◆ **Exercise requirements**: Every line with the string "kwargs" should be gathered.
[BEGIN Record excerpts]
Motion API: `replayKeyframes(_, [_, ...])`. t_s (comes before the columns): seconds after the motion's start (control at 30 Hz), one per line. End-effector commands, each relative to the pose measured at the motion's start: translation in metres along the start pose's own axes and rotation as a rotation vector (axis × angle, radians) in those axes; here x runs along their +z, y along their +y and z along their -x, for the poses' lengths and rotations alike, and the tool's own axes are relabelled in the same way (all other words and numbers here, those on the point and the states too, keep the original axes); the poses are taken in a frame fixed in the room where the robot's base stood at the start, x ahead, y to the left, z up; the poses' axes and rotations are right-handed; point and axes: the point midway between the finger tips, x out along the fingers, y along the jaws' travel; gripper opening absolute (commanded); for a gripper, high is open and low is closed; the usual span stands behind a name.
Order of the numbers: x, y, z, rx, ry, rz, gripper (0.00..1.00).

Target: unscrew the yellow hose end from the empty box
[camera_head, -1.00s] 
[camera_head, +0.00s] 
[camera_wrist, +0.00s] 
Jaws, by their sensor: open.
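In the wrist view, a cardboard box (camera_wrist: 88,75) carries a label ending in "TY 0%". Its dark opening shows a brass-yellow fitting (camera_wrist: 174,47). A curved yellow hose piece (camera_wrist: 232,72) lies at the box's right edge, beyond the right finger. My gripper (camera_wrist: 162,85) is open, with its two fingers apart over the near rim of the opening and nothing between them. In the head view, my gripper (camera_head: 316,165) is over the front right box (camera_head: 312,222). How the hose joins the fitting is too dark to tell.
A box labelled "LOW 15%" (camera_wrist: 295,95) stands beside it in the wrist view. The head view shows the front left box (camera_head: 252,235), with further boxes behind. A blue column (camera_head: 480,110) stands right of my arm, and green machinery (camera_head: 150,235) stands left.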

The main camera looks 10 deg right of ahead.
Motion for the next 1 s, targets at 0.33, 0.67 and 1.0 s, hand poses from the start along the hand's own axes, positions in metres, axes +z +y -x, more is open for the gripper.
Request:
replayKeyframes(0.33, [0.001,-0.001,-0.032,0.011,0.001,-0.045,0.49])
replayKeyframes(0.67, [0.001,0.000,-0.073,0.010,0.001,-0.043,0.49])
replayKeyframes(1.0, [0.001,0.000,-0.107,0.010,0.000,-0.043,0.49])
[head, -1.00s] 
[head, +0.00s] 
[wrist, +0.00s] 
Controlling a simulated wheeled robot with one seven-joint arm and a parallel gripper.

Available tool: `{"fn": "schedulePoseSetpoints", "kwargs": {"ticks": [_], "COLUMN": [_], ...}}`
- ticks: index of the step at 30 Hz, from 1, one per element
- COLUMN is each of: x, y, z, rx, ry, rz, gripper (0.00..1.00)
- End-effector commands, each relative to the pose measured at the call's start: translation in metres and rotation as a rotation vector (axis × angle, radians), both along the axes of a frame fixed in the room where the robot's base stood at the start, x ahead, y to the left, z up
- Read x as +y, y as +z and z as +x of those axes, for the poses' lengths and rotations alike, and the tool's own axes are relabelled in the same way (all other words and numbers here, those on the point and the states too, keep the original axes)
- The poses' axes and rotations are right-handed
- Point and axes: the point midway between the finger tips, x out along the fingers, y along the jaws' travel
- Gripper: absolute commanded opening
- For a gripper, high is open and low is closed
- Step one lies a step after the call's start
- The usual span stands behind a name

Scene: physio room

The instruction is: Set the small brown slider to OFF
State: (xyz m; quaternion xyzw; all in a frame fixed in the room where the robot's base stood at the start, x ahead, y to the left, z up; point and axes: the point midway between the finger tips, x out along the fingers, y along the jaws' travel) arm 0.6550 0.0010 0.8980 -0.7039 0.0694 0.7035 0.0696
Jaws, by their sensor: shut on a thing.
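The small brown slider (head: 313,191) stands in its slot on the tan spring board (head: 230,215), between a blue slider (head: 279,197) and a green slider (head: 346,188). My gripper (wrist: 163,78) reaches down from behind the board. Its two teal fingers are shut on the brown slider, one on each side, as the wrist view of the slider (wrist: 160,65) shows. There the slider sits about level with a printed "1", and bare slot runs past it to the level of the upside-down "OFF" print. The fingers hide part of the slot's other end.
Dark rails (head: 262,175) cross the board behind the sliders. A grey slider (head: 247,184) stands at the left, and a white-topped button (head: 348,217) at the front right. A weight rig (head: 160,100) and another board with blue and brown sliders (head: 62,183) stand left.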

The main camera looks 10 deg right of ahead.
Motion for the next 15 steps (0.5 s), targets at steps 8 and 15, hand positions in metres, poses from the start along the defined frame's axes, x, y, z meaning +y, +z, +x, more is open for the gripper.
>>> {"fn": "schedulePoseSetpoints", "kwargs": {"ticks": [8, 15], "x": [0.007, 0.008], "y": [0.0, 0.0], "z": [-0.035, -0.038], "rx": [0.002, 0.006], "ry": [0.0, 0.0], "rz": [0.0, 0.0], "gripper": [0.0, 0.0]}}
[END Record excerpts]
◆ **Right answer**:
Available tool: `{"fn": "schedulePoseSetpoints", "kwargs": {"ticks": [_], "COLUMN": [_], ...}}`
>>> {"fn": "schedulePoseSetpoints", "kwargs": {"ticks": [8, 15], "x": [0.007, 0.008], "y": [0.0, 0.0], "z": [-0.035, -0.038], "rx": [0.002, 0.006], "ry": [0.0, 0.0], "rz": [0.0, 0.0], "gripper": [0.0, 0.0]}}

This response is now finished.